Challenges to the Two-Infall Scenario by Large Stellar Age Catalogs

TL;DR

This paper tests the two-infall galaxy formation model against recent stellar age and abundance data, finding it explains some features but struggles with others, especially regarding metallicity constancy and age distribution of stars.

Contribution

It critically evaluates the two-infall scenario using new stellar age measurements, revealing limitations and constraints on the model's parameters and assumptions.

Findings

Two-infall model explains alpha-bimodality but faces challenges with metallicity constancy.

Model predicts old or very young stars where data shows intermediate ages.

Constraints on merger events' role in disk evolution.

Abstract

Stars in the Milky Way disk exhibit a clear separation into two chemically distinct populations based on their [$\alpha$/Fe] ratios. This $\alpha$-bimodality is not a universal feature of simulated disk galaxies and may point to a unique evolutionary history. A popular and well-studied explanation is the two-infall scenario, which postulates that two periods of substantial accretion rates dominate the assembly history of the Galaxy. Thanks to recent advances in stellar age measurements, we can now compare this model to more direct measurements of the Galaxy's evolutionary timescales across the disk.
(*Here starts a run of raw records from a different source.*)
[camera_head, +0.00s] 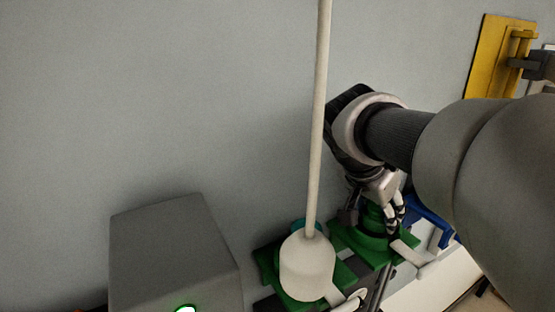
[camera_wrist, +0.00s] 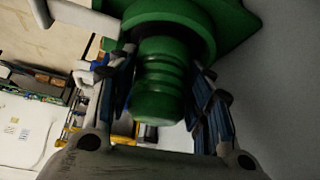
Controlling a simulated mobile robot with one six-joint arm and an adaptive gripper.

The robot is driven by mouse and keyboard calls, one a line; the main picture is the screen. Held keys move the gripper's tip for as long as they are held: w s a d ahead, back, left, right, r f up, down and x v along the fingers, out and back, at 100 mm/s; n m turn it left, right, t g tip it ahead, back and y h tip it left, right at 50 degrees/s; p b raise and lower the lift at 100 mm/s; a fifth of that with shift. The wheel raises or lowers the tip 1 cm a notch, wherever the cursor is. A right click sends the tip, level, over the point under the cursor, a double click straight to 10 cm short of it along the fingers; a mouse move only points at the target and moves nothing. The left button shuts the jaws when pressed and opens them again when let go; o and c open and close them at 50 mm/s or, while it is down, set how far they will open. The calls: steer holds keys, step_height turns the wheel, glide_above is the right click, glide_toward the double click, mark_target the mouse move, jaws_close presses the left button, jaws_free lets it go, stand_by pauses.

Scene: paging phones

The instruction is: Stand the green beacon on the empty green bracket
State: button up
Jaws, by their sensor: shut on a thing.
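The green beacon (camera_head: 371,219) has a ribbed, narrow upper part and a wide round base. In the wrist view the beacon (camera_wrist: 163,80) sits between my two fingers. My gripper (camera_head: 375,212) points down and is shut on its narrow part. A flat green bracket (camera_head: 340,235) lies under the beacon in the head view, and part of this bracket (camera_wrist: 238,22) shows beyond the base in the wrist view. The base is at the bracket; whether it bears fully on it is hard to tell. My fingers hide part of the beacon.
Left of it, a cream cylinder with a tall pole (camera_head: 307,268) stands on another green bracket (camera_head: 267,262). A grey box (camera_head: 170,250) is at lower left. Blue (camera_head: 430,217) and yellow (camera_head: 488,50) brackets are to the right. The grey wall (camera_head: 180,90) is bare at upper left.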

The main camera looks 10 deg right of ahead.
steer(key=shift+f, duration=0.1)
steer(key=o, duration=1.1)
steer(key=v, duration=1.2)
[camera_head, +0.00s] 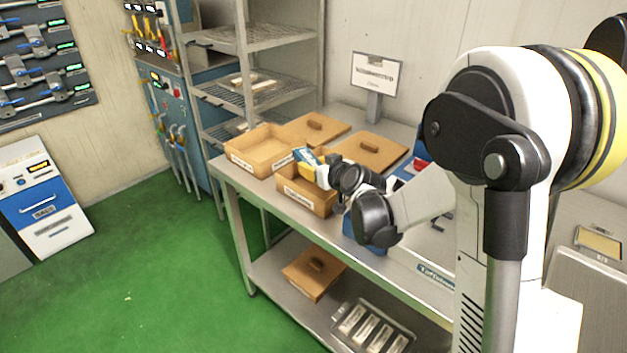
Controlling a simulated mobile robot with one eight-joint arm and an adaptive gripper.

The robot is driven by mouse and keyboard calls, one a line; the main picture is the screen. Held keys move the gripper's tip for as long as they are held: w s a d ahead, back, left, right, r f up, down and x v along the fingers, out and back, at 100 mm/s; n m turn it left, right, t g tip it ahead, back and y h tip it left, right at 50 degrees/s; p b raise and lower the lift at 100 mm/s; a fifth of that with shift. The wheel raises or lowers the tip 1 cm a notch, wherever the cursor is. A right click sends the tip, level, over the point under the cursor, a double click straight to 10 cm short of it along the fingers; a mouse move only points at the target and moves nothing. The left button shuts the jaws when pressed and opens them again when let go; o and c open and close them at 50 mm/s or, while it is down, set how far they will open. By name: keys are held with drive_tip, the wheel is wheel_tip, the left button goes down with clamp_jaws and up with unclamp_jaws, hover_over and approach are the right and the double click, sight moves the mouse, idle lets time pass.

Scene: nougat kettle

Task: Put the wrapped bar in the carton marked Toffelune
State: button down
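My gripper (322,175) is over the open middle carton (305,197), at its rim, and points left. A small blue, white and yellow piece (303,156), which looks like the wrapped bar, is at my gripper's tip. The fingers are too small and covered to tell whether they grip it. The middle carton bears a label on its front; its inside is mostly hidden. A second open carton (233,157) stands to its left, looks empty and also has a label. I cannot read either label with certainty.
Two brown lids with handles, one left (318,124) and one right (372,146), lie behind the cartons. A sign (375,73) stands at the back. A lidded carton (314,272) and a tray (344,341) are on the lower shelf. A wire rack (262,38) rises behind the table.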

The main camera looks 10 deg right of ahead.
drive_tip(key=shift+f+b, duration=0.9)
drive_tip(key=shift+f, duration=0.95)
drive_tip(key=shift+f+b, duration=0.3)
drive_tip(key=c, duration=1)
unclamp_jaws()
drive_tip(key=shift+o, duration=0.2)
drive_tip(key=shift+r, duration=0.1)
We run multi-zone galactic chemical evolution models with a two-infall-driven star formation history and compare the results against abundance patterns from APOGEE DR17, supplemented with stellar ages estimated through multiple methods. Although the two-infall scenario offers a natural explanation for the $\alpha$-bimodality, it struggles to explain several features of the age--abundance structure in the disk. First, our models generically require a massive and long-lasting dilution event, but the data show that stellar metallicity is remarkably constant across much of the lifetime of the disk. This apparent age-independence places considerable restrictions upon the two-infall parameter space. Second, most local metal-rich stars in APOGEE have intermediate ages, yet our models predict these stars should either be very old or very young. Some of these issues can be mitigated, but not completely resolved, by pre-enriching the accreted gas to low metallicity. These restrictions also place limits on the role of merger events in shaping the chemical evolution of the thin disk.